IBM and Goldman Sachs Hammer the Dow Jones

IBM Shares Tumbled and Dragged the Dow Jones Down Sharply


Understanding the drivers of market sentiment requires a firm grasp of market fundamentals. The recent decline in the Dow Jones was attributed to the sharp fall in the price of IBM stock. It has been noted that a $1 change (upward or downward) will have a 6.8488 point effect on the Dow Jones Industrial Average. This is significant, because when IBM shares plunged 5% after weak earnings, the Dow Jones dropped significantly. It should also be borne in mind that IBM is rated the fifth biggest share in the Dow and it has a larger effect on the Dow’s performance overall. Consider that the big movers on the Dow Jones are those with a heavier weighting – companies that have a greater market value. Earlier in the week, on Tuesday, 18 April 2017, GS (Goldman Sachs) resulted in a drop of 77 points on the Dow, while the index dropped by 114 points overall on that day.

Trading Market Movements

The Dow Jones peaked at 21,115.60 on 1 March 2017. Since then, it has been on a relentless slide, dropping below the key 20,500 level on April 13, 2017, briefly rallying and then plunging again. An expert from Lionexo trading options advises traders to consider macroeconomic variables before plowing into the financial markets willy-nilly. Charles Hornblat Sr. urges traders to adopt a multilateral perspective to the markets when bearish sentiment hits: ‘We are seeing the beginnings of an unraveling of Trump Trade. The pervasive bullishness that characterized the markets after the November 8presidential election are fading somewhat. However, with stocks retreating we also have an opportunity of value-driven investing and trading on the horizon. The Dow, NASDAQ, S&P 500 and other bourses were overly inflated based on sentiment. Now, markets are finding their equilibrium points and investors will certainly find value in these cheaper prices.’

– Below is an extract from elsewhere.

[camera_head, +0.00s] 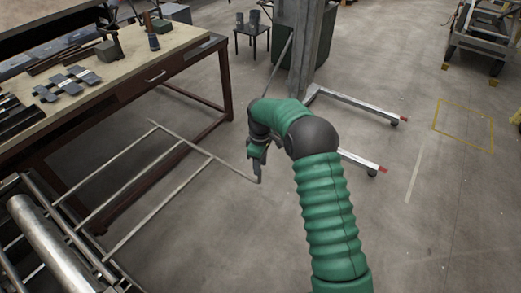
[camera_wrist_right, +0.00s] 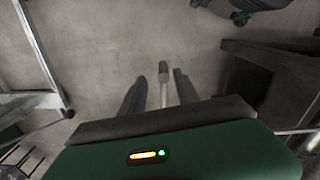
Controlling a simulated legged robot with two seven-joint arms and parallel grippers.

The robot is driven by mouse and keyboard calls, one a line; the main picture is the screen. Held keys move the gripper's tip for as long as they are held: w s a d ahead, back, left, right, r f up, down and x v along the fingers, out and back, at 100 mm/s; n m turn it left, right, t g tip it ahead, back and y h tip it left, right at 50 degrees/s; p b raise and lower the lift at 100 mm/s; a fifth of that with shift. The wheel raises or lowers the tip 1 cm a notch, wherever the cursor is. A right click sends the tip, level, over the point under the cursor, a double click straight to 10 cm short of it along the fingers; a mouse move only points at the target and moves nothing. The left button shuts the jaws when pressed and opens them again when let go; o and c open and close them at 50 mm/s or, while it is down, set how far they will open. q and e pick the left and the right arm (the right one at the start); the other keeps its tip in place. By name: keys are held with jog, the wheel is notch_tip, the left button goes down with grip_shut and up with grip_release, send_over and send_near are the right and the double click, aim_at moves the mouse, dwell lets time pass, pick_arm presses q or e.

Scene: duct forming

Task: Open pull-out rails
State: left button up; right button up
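The pull-out rails (camera_head: 178,188) are a thin light-metal frame at the left of the head view. They stretch out over the floor from the roller machine, with a long outer bar and crossbars. My right gripper (camera_head: 258,160) points down at the frame's right-hand corner, where a short upright end piece stands. In the wrist view my right gripper (camera_wrist_right: 160,88) has its two dark fingers apart. A thin metal rod with a grey end (camera_wrist_right: 163,72) shows between them, with a gap on each side. My left gripper is in neither view.
A workbench (camera_head: 189,55) with tools and metal parts stands behind the rails. A steel roller (camera_head: 45,240) lies at the lower left. A grey column on a wheeled base (camera_head: 343,103) stands beyond my arm. The floor at the right is mostly clear.

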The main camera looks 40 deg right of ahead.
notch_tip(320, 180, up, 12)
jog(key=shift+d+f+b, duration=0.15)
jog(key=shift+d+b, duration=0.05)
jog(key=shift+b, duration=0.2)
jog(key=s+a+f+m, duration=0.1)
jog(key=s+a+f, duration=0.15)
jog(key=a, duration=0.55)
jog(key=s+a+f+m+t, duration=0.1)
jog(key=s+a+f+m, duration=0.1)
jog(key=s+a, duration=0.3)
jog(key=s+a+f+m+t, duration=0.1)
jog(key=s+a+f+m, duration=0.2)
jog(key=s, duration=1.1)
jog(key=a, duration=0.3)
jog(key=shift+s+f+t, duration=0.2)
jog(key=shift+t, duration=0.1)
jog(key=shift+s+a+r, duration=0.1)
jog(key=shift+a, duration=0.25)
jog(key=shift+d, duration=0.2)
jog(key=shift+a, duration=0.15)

Trading Currencies and Bourses across the Atlantic

On the currency trading front, the USD is taking a bit of a battering. The GBP/USD pair is now at multi-month highs following the announcement by Prime Minister Theresa May that early elections would be held on 8 June 2017. This has helped the GBP/USD pair rally towards 1.2800. The GBP/USD pair was heavily oversold following the Brexit decision, considering that it was trading around 1.5000 just prior to the historic referendum. Presently, traders will want to cash in on the short-term overbought GBP before the longer-term oversold GBP kicks in. UK companies are benefiting from cheaper import prices, but exports are declining while the GBP is strong. We are also seeing negative correlations with the FTSE 100 index which is retreating on the back of a strong GBP. From the US perspective, a weaker USD is good for exports, but not necessarily beneficial to imports which are more expensive for UK goods and services.